The Energy Department’s Office of Fossil Energy (FE) has a robust clean energy research and development (R&D) program dedicated to making coal both cleaner and more sustainable.  You may have heard about some of the cutting-edge technologies we’re working on, particularly carbon capture, utilization and storage (CCUS), which captures, stores and re-uses carbon dioxide (CO2) from coal-fired power plants and industrial sources.

But what you may not know is that FE, through the National Energy Technology Laboratory (NETL), is also looking at ways to use coal and its byproducts (like coal ash from power plants, for instance) to develop new sources of critical rare earth elements, or REEs.

REEs – chemical elements found in the Earth’s crust – are integral to the way we live our everyday lives, from energy to technology to national security. These elements are used in hybrid vehicles, wind turbines, and fluorescent lights, as well as things you use daily – like your computer hard drive and maybe even the smart phone you’re reading this article on.  With all these uses, it’s no surprise that the demand for REEs is very high – and continues to grow.   

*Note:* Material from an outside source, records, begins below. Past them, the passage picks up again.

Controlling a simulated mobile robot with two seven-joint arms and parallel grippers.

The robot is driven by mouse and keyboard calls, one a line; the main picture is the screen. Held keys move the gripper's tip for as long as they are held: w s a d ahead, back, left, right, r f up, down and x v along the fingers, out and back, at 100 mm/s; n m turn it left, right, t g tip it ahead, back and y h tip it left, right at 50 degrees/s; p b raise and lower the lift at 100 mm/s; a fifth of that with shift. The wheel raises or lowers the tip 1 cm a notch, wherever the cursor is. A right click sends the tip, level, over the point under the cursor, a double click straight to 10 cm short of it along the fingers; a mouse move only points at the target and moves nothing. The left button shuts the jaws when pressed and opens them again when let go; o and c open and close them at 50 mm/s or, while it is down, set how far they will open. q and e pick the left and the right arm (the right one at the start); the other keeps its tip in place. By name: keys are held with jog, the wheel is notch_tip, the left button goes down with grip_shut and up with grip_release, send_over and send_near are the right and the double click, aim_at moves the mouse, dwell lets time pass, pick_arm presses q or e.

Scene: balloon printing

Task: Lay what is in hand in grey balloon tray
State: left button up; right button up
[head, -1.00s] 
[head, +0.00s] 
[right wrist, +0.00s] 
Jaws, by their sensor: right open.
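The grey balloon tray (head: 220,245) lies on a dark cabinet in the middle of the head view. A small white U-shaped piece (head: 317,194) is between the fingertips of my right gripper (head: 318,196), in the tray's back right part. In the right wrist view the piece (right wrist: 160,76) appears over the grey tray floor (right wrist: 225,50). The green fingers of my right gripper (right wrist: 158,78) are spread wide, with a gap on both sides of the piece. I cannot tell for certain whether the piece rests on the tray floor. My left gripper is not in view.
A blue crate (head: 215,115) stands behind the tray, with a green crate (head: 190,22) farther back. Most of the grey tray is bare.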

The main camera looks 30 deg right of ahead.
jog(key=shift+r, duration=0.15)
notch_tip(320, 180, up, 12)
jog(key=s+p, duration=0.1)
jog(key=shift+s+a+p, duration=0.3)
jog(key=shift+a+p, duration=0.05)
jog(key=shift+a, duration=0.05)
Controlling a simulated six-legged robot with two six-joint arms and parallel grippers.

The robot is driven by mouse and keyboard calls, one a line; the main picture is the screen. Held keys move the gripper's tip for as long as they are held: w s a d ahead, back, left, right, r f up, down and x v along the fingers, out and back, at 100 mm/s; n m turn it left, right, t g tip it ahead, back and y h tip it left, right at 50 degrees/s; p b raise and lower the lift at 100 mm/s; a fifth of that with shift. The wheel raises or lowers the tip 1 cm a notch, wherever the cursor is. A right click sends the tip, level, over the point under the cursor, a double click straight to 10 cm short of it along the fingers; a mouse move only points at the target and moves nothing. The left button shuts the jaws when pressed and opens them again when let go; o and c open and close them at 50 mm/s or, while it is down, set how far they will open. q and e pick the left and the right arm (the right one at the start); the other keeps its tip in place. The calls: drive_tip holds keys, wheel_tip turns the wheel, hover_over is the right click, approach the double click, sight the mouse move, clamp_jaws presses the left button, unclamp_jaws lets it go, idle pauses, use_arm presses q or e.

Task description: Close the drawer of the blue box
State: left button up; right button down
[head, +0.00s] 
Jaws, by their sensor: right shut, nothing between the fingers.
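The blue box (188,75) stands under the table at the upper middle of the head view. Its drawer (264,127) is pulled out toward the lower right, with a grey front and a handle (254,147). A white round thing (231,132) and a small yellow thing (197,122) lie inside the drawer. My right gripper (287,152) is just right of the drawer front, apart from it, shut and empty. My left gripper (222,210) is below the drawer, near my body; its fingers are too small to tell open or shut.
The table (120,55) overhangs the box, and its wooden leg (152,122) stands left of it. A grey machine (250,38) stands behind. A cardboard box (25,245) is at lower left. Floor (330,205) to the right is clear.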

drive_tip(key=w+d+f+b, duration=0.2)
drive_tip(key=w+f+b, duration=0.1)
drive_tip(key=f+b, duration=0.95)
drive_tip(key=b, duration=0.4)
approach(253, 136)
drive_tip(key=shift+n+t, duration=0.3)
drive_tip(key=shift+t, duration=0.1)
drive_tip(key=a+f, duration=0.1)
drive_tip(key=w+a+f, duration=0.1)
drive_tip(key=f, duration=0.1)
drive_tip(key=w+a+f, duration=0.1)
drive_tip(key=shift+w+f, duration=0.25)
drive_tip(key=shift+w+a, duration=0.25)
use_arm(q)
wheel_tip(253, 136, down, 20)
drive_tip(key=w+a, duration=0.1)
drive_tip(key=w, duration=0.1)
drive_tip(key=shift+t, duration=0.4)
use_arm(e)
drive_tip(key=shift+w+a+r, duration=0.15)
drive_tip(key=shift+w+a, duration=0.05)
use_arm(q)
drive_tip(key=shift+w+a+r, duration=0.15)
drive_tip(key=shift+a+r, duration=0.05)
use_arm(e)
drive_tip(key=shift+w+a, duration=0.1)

Although REEs are incorporated into our daily lives, they are extremely difficult to retrieve.  It’s most common to find REEs in ores, or minerals, that are hard break down and expensive to extract.  That’s why the U.S. depends heavily on imports for needed REEs.   

Now, with the help of FE-supported research, the need to import REEs may change thanks to our Nation’s huge coal resources.  These large swaths of coal contain REEs in amounts large enough to potentially reduce our dependence on imports.

Recently, a team of FE-led researchers discovered that REEs can be extracted from two U.S. coal byproduct materials through a cost effective process that’s being used in China to remove the elements from other sources.  This discovery could potentially expand the U.S. domestic resource base of these critical elements and in turn could potentially create new industries and jobs in regions like Appalachia, where coal plays a significant role in the local and regional economy.

But that’s not the end of the story.  Last December, the Department invested more than $8 million in 10 projects to develop bench- and pilot-scale technologies that could make it possible to sustainably, and cost-effectively, recover REEs from the Nation’s coal and coal byproducts.  Of these 10 NETL-managed projects, it’s expected that as many as four of them will be ready to move into the next stage,  where they can actually apply the technology that will safely and economically recover REEs from coal and its byproducts.

As we move toward a low-carbon economy, it’s important that one of the Nation’s most abundant resources, coal, is used in a sustainable and environmentally sound way.  It’s also important to find ways to beneficially use coal and its byproducts – and in the process, create new industries and the good jobs that go with them.  By finding ways to extract REEs from coal, FE’s research is helping to do that.